> Exercise
Without including any pictures, write out the listing below exactly.

------------

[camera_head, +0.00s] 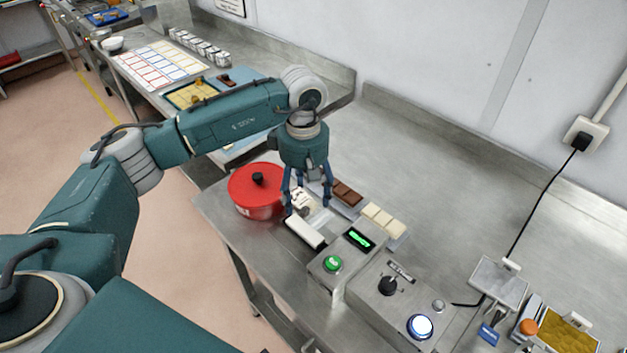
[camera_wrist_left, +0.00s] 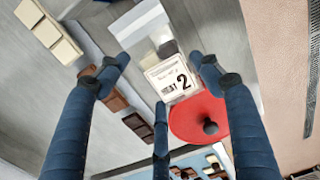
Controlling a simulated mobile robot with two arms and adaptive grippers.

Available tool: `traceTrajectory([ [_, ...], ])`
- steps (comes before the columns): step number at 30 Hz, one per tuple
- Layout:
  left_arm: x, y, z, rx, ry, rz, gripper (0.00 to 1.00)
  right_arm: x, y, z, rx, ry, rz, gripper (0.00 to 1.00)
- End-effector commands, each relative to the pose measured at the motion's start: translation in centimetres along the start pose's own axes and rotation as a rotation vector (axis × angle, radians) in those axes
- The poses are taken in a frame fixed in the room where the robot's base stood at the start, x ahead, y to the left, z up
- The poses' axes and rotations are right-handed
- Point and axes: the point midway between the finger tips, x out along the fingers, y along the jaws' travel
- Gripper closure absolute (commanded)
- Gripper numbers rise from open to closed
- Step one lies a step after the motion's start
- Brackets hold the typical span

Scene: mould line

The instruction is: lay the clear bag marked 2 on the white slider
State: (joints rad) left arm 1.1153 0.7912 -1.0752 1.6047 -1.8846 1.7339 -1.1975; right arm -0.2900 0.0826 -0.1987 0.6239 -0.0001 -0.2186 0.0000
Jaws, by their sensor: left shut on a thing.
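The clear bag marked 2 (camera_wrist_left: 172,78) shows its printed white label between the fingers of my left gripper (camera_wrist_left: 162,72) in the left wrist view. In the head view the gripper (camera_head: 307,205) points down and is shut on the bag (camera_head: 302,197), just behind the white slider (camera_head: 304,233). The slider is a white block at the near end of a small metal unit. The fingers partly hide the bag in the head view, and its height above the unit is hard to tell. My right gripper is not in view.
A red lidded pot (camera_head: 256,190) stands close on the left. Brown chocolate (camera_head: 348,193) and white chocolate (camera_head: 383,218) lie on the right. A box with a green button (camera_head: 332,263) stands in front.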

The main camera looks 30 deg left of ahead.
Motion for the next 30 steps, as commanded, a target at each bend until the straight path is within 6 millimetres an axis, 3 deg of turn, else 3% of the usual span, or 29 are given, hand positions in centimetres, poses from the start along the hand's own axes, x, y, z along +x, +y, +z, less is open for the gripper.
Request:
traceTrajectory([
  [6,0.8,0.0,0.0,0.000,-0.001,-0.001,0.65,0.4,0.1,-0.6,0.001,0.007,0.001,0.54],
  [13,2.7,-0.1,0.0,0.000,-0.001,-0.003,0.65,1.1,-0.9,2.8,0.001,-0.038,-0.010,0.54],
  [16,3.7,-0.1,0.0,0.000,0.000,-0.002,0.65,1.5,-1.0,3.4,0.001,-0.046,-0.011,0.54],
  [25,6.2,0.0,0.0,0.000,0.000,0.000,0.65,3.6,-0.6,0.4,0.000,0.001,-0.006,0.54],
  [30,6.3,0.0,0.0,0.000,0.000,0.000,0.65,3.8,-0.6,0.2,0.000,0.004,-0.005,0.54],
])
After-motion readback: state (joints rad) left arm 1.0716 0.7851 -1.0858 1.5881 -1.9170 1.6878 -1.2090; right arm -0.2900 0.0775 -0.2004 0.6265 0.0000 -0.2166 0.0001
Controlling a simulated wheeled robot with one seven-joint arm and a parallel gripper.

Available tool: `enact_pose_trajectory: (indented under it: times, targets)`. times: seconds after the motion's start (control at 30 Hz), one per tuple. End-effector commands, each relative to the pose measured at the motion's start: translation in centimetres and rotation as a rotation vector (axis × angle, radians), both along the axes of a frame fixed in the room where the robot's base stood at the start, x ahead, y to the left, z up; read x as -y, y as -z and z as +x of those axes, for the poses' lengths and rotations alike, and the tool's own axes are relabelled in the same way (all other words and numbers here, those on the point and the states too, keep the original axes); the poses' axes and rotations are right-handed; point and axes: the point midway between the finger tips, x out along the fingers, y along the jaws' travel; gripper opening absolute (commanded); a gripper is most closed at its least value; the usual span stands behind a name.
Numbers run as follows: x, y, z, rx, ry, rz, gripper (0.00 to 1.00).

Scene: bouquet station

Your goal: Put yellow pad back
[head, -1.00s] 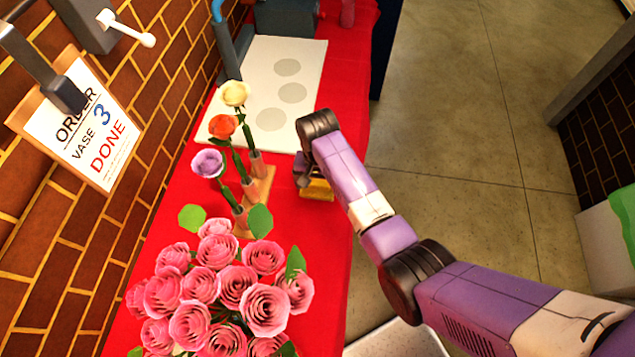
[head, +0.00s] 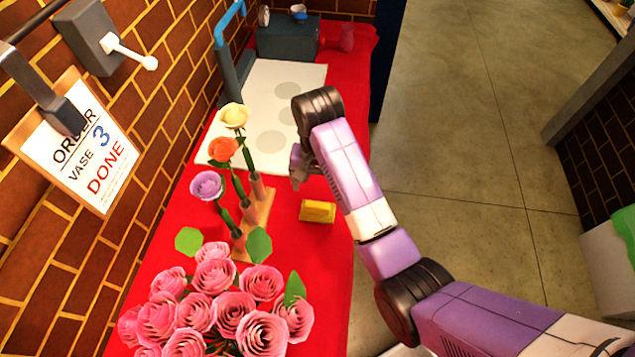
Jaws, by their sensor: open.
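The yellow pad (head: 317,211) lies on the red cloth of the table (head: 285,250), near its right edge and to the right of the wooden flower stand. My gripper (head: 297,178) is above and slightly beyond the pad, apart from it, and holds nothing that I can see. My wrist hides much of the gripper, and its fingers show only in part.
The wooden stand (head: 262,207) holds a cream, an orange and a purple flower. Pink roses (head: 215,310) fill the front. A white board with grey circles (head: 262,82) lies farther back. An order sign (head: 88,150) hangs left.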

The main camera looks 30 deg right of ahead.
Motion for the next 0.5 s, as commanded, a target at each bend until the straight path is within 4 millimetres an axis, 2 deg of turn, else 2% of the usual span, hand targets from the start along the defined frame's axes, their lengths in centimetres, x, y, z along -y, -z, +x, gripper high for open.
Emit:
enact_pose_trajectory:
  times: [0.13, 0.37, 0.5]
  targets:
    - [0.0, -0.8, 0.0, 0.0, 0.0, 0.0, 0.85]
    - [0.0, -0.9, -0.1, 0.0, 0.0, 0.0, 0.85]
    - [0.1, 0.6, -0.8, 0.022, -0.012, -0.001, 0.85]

------------

> Output for this task
[camera_head, +0.00s] 
[camera_wrist_left, +0.00s] 
Controlling a simulated mobile robot with two arms and adaptive grippers.

Available tool: `traceTrajectory([ [_, ...], ])`
- steps (comes before the columns): step number at 30 Hz, one per tuple
- Layout:
  left_arm: x, y, z, rx, ry, rz, gripper (0.00 to 1.00)
  right_arm: x, y, z, rx, ry, rz, gripper (0.00 to 1.00)
- End-effector commands, each relative to the pose measured at the motion's start: translation in centimetres along the start pose's own axes and rotation as a rotation vector (axis × angle, radians) in those axes
- The poses are taken in a frame fixed in the room where the robot's base stood at the start, x ahead, y to the left, z up
- The poses' axes and rotations are right-handed
- Point and axes: the point midway between the finger tips, x out along the fingers, y along the jaws' travel
- Gripper closure absolute (commanded)
- Gripper numbers rise from open to closed
- Step one lies a step after the motion's start
- Brackets hold the typical span

Scene: mould line

The instruction is: lay the clear bag marked 2 on the white slider
State: (joints rad) left arm 1.1153 0.7912 -1.0752 1.6047 -1.8846 1.7339 -1.1975; right arm -0.2900 0.0826 -0.1987 0.6239 -0.0001 -0.2186 0.0000
Jaws, by their sensor: left shut on a thing.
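The clear bag marked 2 (camera_wrist_left: 172,78) shows its printed white label between the fingers of my left gripper (camera_wrist_left: 162,72) in the left wrist view. In the head view the gripper (camera_head: 307,205) points down and is shut on the bag (camera_head: 302,197), just behind the white slider (camera_head: 304,233). The slider is a white block at the near end of a small metal unit. The fingers partly hide the bag in the head view, and its height above the unit is hard to tell. My right gripper is not in view.
A red lidded pot (camera_head: 256,190) stands close on the left. Brown chocolate (camera_head: 348,193) and white chocolate (camera_head: 383,218) lie on the right. A box with a green button (camera_head: 332,263) stands in front.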

The main camera looks 30 deg left of ahead.
Motion for the next 30 steps, as commanded, a target at each bend until the straight path is within 6 millimetres an axis, 3 deg of turn, else 3% of the usual span, or 29 are given, hand positions in centimetres, poses from the start along the hand's own axes, x, y, z along +x, +y, +z, less is open for the gripper.
Request:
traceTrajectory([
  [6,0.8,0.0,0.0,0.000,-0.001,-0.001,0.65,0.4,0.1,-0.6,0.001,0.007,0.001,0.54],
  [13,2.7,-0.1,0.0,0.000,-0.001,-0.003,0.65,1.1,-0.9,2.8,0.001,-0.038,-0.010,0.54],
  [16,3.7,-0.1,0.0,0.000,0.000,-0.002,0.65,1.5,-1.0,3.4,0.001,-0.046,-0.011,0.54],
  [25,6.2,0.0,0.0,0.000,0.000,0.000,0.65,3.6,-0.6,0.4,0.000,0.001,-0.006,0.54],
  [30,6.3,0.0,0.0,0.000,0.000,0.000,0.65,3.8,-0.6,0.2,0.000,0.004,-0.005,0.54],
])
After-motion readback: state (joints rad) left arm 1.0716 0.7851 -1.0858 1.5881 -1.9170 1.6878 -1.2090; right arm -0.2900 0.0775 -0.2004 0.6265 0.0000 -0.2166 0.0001
Controlling a simulated wheeled robot with one seven-joint arm and a parallel gripper.

Available tool: `enact_pose_trajectory: (indented under it: times, targets)`. times: seconds after the motion's start (control at 30 Hz), one per tuple. End-effector commands, each relative to the pose measured at the motion's start: translation in centimetres and rotation as a rotation vector (axis × angle, radians), both along the axes of a frame fixed in the room where the robot's base stood at the start, x ahead, y to the left, z up; read x as -y, y as -z and z as +x of those axes, for the poses' lengths and rotations alike, and the tool's own axes are relabelled in the same way (all other words and numbers here, those on the point and the states too, keep the original axes); the poses' axes and rotations are right-handed; point and axes: the point midway between the finger tips, x out along the fingers, y along the jaws' travel; gripper opening absolute (commanded); a gripper is most closed at its least value; the usual span stands behind a name.
Numbers run as follows: x, y, z, rx, ry, rz, gripper (0.00 to 1.00).

Scene: bouquet station

Your goal: Put yellow pad back
[head, -1.00s] 
[head, +0.00s] 
Jaws, by their sensor: open.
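The yellow pad (head: 317,211) lies on the red cloth of the table (head: 285,250), near its right edge and to the right of the wooden flower stand. My gripper (head: 297,178) is above and slightly beyond the pad, apart from it, and holds nothing that I can see. My wrist hides much of the gripper, and its fingers show only in part.
The wooden stand (head: 262,207) holds a cream, an orange and a purple flower. Pink roses (head: 215,310) fill the front. A white board with grey circles (head: 262,82) lies farther back. An order sign (head: 88,150) hangs left.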

The main camera looks 30 deg right of ahead.
Motion for the next 0.5 s, as commanded, a target at each bend until the straight path is within 4 millimetres an axis, 2 deg of turn, else 2% of the usual span, hand targets from the start along the defined frame's axes, their lengths in centimetres, x, y, z along -y, -z, +x, gripper high for open.
Emit:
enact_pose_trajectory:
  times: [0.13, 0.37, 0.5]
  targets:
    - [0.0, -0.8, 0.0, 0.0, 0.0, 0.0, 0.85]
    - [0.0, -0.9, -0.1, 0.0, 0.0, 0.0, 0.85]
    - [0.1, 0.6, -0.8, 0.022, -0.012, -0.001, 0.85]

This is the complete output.